You are researching all about Equity Release and Home Income Plans and probably want to know what safeguards are there to protect your interests. You have probably come across Safe Home Income Plans, also known as SHIP, but who are they and what do they do?
Well, SHIP is a company that was set up in 1991 by the main providers of home income plans and equity-release plans. The idea is that SHIP provides protection to planholders and it does this by offering certain standards which must be adopted by product providers if they are to be included in SHIP.
The companies must offer a fair and easy to understand presentation of their products which must also fully explain their plans. The member firms must conduct business in adherence to the SHIOP Code of Conduct. Briefly this means:-
- Literature must clearly set out costs, benefits and obligations as well as limitations and any variables.

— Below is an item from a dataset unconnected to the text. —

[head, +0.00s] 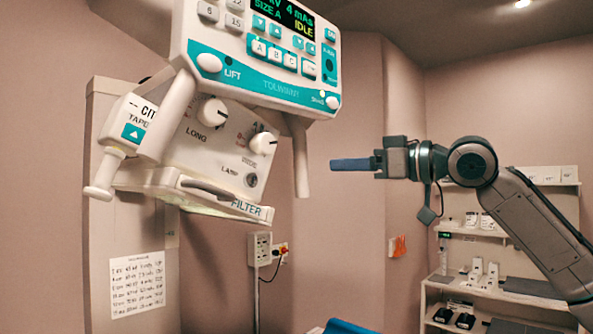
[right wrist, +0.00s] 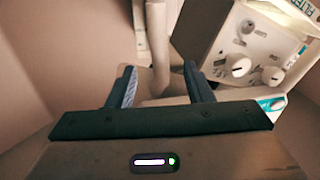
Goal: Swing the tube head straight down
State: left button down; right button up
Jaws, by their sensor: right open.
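The tube head (head: 215,140) is a white unit at the upper left of the head view, with a teal-trimmed control panel (head: 262,60) whose screen reads IDLE. Its collimator, with dials and a filter slot, sits tilted below the panel. Two pale handles hang from it, a left one and a right handle (head: 302,160). My right gripper (head: 333,164) is open and empty, just right of the right handle and apart from it. In the right wrist view the handle (right wrist: 158,50) appears between the open fingers (right wrist: 160,84). My left gripper is not in view.
A pale column (head: 130,235) with a paper chart stands behind the tube head. A wall socket (head: 262,249) with a cord is below. Shelves (head: 480,232) with small items stand at right. A blue edge (head: 345,327) shows at the bottom.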

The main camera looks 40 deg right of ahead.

- Presentations must be clear, simple and complete.
- Legal work for the customer must be carried out by a solicitor of the client’s own choosing. The Lawyer must issue a signed certificate saying that the plan has been explained to the client.
- A Certificate will be issued clearly giving the main cost to the home owner’s assets.
- A plan can only use the SHIP logo if the provider gives a guarantee that the loan will never exceed the value o the house. This is known as a “no negative equity guarantee.”
You can read the full details of the Code of Practice at SHIP.
The members of SHIP are:
- Mortgage Express
- Bradford & Bingley
- Bridgewater Equity Release
- Bristol & West
- Coventry Building Society
- Dunfermline Building Society
- Hodge Lifetime
- Home & Capital
- In Retirement Services
- Just Retirement
- LV=
- more 2 life
- National Counties Building Society
- New Life
- Northern Rock
- Norwich Union Equity Release
- Partnership Home
- Prudential
- Retirement Plus
- Saffron Building Society
- Standard Life Bank
- Stonehaven
- Stroud & Swindon Building Society
All members of SHIP are regulated by the Financial services Authority who have only the Consumers’ interest in mind. The FSA complaints procedure exists if you are unhappy about anything and it includes strict deadlines for action, such as a response within 5 working days upon receipt of a complaint.
You must go through the plan provider’s own complaints procedure first but as these companies are regulated by the FSA I can assure you that complaints will be taken very seriously and I would be amazed if there was anything other than a very prompt response and a sift follow up to any letter of complaint from you. In the unlikely event that you are unhappy with the outcome from the internal complaints procedure then you have the right to go to the Financial Services Ombudsman for a ruling.
Needless to say that top of your checklist should be that anyone you deal with should be a member of SHIP.